Slowly more and more gets revealed. Matthew goes to the cleaners and the Asian man behind the counter insists that his wife is not his wife. She’s changed. They go to a book party and a woman there is saying the same thing about her husband. Of course nobody believes her. At the book party, we meet Jeff Goldblum’s character, Jack, and a good friend of Matthew’s. He’s also the comic relief of the film, especially in this first scene as he argues with people at the party.

 

When we leave the party, we stay with jack as he goes to see his wife at the mud bath establishment that they own and run. When Jack falls asleep on one of the tables, his wife comes running in to see another creature growing beside him who is starting to look exactly like Jack, bloody nose and everything.

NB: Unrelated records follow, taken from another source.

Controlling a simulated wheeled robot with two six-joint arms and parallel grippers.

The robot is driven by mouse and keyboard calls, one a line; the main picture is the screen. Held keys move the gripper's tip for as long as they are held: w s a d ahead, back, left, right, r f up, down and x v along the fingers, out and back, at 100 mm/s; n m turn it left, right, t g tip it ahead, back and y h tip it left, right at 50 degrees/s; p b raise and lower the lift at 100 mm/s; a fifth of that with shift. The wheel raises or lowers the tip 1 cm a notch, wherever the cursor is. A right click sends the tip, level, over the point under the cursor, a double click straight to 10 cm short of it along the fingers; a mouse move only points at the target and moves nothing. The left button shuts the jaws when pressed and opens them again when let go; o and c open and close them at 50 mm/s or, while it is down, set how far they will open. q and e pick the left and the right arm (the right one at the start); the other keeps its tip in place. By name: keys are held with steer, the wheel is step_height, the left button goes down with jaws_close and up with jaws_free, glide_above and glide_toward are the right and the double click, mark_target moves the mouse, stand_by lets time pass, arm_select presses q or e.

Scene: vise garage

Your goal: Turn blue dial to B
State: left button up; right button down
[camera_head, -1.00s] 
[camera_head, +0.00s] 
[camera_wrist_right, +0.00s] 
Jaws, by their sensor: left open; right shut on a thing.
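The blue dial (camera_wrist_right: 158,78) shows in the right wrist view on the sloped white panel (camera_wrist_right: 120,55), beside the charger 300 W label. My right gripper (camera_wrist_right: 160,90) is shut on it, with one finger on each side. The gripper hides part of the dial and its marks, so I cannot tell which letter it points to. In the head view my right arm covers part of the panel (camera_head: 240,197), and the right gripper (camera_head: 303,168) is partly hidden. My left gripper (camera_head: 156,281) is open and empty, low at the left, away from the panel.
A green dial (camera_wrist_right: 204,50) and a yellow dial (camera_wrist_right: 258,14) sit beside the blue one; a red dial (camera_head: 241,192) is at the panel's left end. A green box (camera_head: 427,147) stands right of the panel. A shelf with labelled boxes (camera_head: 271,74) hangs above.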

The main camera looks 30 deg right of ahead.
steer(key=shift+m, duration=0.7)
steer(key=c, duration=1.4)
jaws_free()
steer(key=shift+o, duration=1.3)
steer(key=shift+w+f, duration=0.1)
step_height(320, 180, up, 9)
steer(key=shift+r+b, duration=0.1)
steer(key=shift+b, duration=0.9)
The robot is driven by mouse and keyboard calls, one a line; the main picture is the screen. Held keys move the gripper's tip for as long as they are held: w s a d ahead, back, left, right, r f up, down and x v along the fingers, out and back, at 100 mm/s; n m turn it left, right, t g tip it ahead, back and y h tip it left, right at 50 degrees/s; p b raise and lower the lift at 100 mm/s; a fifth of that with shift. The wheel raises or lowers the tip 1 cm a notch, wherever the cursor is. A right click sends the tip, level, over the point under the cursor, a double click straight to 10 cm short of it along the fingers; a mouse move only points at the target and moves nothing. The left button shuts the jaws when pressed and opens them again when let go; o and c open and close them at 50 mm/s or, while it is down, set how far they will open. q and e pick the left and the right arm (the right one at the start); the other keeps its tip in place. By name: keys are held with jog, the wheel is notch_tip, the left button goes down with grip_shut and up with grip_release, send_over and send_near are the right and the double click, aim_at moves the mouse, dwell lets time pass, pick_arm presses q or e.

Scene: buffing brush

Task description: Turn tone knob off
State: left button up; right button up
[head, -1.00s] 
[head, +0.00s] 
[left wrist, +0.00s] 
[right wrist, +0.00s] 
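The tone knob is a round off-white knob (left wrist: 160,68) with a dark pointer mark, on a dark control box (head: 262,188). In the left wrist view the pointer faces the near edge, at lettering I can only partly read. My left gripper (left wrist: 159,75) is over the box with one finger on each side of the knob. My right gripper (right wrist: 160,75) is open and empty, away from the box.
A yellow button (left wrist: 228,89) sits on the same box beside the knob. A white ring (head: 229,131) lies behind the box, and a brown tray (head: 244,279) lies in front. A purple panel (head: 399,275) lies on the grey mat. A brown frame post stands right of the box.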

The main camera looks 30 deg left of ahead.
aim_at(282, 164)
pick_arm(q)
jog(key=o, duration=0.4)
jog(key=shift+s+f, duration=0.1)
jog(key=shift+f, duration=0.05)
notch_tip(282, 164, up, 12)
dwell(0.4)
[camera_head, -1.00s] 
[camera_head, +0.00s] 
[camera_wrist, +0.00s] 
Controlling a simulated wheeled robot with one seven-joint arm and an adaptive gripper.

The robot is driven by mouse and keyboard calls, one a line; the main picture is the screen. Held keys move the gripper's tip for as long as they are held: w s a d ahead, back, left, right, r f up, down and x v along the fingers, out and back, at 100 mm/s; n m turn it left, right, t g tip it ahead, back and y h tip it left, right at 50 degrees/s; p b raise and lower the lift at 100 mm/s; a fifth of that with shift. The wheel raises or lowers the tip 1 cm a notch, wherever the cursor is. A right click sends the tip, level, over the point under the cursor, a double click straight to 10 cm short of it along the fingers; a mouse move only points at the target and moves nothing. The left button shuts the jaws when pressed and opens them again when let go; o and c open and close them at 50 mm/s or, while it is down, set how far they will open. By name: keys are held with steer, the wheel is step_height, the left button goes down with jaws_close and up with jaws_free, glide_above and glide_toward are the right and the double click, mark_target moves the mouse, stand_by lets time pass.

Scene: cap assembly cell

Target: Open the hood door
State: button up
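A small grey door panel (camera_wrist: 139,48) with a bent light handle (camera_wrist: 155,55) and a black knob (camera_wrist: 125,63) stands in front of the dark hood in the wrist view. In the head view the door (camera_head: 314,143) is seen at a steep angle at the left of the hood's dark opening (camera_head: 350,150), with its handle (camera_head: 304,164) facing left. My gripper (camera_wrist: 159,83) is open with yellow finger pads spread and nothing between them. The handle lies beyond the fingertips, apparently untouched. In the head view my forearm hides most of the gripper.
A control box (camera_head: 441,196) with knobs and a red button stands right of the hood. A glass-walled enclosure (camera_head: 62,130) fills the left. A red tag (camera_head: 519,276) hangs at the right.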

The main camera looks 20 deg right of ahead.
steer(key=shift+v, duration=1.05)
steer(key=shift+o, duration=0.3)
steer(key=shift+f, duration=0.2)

This is the way the movie slowly starts to show us what’s going on. Of course these people have no idea what any of it means, but we certainly do.

 

This is a movie that starts off just okay, but really gets good as it gets going. We end up with our core group of survivors who think they can take on this problem together, and one by one, we start to lose them. In that way, I suppose, it’s like from dusk till dawn, only because it’s not all in one room like that movie was, it’s actually a lot scarier. Characters go off, away from the others, and when they return, they have turned. And since we never see them bit, (or in this case, fall asleep), we don’t know that they’ve turned until the movie is ready to reveal it. And each time it is pretty powerful. This is a wild movie. It really does build up with tension every step of the way leading to an amazing ending. I certainly did think it was nothing special in it’s first half or so, interesting, but far from anything great. It’s second half, however, turned those feelings about the movie on their head. And by that point it was clear that, yes, the first half moved a little slower than the rest of the movie, but it was all for the purpose of build-up. This turned out to be a pretty cool, pretty creepy film.